Before You Buy a Business…Consider An Asset Purchase Agreement


You’re buying an existing business.  Congratulations!

Before you close the deal, here are a few things to keep in mind:

Buy the assets, not the business. Under no circumstances should you buy stock in a business. Instead, buy the assets of the business and form a separate company to act as the purchaser. There are two compelling reasons to handle the deal this way. 1) You get a better tax treatment. 2) You won’t assume any of the seller’s liabilities.


Accounts Receivable. Prior to closing, determine how to handle outstanding accounts receivable at the time of closing. If you decide to purchase them, be sure to negotiate a discount as some may not pay.


Ask about Sales and Payroll Taxes. In some states, even if you structure the deal as an asset purchase, the state tax authority can come after you if the seller owed sales, use, payroll or other business taxes. Ask if the seller was using a payroll service. Confirm he’s current on all payments, then ask the state tax authority to issue a “clearance letter,” This may take a while, but it can save you tons of heartache down the road.

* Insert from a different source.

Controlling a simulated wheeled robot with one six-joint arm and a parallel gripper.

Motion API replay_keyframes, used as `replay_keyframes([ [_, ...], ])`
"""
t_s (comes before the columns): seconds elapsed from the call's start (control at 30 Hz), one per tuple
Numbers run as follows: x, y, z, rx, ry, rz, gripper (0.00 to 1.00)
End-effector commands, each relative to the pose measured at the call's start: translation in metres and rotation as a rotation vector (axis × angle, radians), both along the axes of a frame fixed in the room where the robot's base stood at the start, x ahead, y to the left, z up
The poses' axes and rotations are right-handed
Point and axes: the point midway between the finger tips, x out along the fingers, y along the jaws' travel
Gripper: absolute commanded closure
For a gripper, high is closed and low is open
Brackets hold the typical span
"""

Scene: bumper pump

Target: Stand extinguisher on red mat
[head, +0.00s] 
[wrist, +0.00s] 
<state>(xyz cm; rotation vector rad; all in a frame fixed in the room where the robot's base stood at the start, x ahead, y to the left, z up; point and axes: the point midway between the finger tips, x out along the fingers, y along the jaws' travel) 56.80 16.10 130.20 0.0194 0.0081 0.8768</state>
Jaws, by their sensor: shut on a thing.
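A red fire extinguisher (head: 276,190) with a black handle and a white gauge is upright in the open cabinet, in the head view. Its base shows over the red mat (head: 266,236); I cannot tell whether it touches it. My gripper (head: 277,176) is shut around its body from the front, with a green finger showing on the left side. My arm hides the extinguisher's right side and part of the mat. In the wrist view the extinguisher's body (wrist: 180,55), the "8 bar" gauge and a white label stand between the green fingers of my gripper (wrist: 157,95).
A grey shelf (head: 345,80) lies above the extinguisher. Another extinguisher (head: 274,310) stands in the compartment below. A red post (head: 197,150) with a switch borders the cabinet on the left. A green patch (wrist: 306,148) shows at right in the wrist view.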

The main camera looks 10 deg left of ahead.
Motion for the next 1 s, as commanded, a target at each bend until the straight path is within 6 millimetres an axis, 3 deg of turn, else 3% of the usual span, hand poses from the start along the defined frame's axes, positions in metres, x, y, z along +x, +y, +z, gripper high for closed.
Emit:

Transition time. Ask the seller to be available to train and assist for a few weeks after the closing to assure a smooth transition. It can help to have the seller introduce you to employees, suppliers, and customers, and to explain the books and nuances of the business. If you find you need more time that was negotiated in your agreement, consider paying the seller for his time until you’re comfortable you know what you’re doing.